Google made the news tonight for all the wrong reasons. Firstly when their printer inadvertently issuing their Q3 results hours too early and when NASDAQ was still in session. Secondly by issuing results that were well below expectations. If you had read the media this morning they all expected a strong set of results. Indeed, Google shares had been on a roll – up 30% in just a few months. But these results meant Google ended the day down 8% when trading resumed. Google matters, of course, because like Apple it makes up a significant chunk of the tech indices.
Although Google's headline revenues grew by an impressive 45% to $14.1b in Q3, if you strip out third party acquisition costs, the underlying growth was 'just' 17% yoy. Profits fell 20% to $2.18b. It doesn’t take too much brainpower to work out that Google costs are running wild.
Google had two main problem areas. Motorola, which Google purchased for $12.5b in May 12, came in with revenues of $2.58b compared with analyst forecasts of $2.94b. Given the pain elsewhere in the mobile market (Nokia had some pretty appalling results today too – a quarterly loss of nearly Euro1bn on revenues down 19%) perhaps that ‘miss’ was forgivable. But what really spooked was the 15% yoy and 3% qoq decline in advertising ‘cost per click’. You see Google is suffering the same problems as Facebook (down nearly 5% on the Google news) in struggling with lower revenues as users move to mobile. Indeed, all the current analyses seems to show that the move to mobile is EVEN faster than expected. Google said that annualised revenues from mobile was now $8b – compared with $2.5b a year back. That’s a pretty stunning change.

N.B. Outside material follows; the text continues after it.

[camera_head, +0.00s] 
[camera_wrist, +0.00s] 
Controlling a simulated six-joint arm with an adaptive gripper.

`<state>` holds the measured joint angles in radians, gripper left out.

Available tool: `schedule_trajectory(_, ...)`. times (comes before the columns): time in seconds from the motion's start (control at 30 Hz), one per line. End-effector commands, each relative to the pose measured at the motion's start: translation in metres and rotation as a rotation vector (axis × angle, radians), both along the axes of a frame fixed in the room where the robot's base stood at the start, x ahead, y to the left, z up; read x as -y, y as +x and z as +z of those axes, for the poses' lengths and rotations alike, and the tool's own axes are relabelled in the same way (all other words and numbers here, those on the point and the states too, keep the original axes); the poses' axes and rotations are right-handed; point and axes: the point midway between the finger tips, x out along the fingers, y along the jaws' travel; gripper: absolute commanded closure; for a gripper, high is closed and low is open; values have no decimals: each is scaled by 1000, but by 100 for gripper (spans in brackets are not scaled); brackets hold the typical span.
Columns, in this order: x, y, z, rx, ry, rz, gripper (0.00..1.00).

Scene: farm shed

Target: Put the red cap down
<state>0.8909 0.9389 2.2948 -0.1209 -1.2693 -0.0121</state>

My own view is that the reaction to Google’s results today were somewhat kneejerk. We have a marketplace in acute change. Google is on top of those changes buying Motorola for its 18,000 patents and investing heavily to ensure it keeps up with – if not gets ahead – of the ‘switch to mobile’ game. Main competitor Apple shares are also down 10% over the last few weeks but still showing a massive 56% gain YTD. Even after today’s ‘correction’ Google are still up 24% since their June 12 low.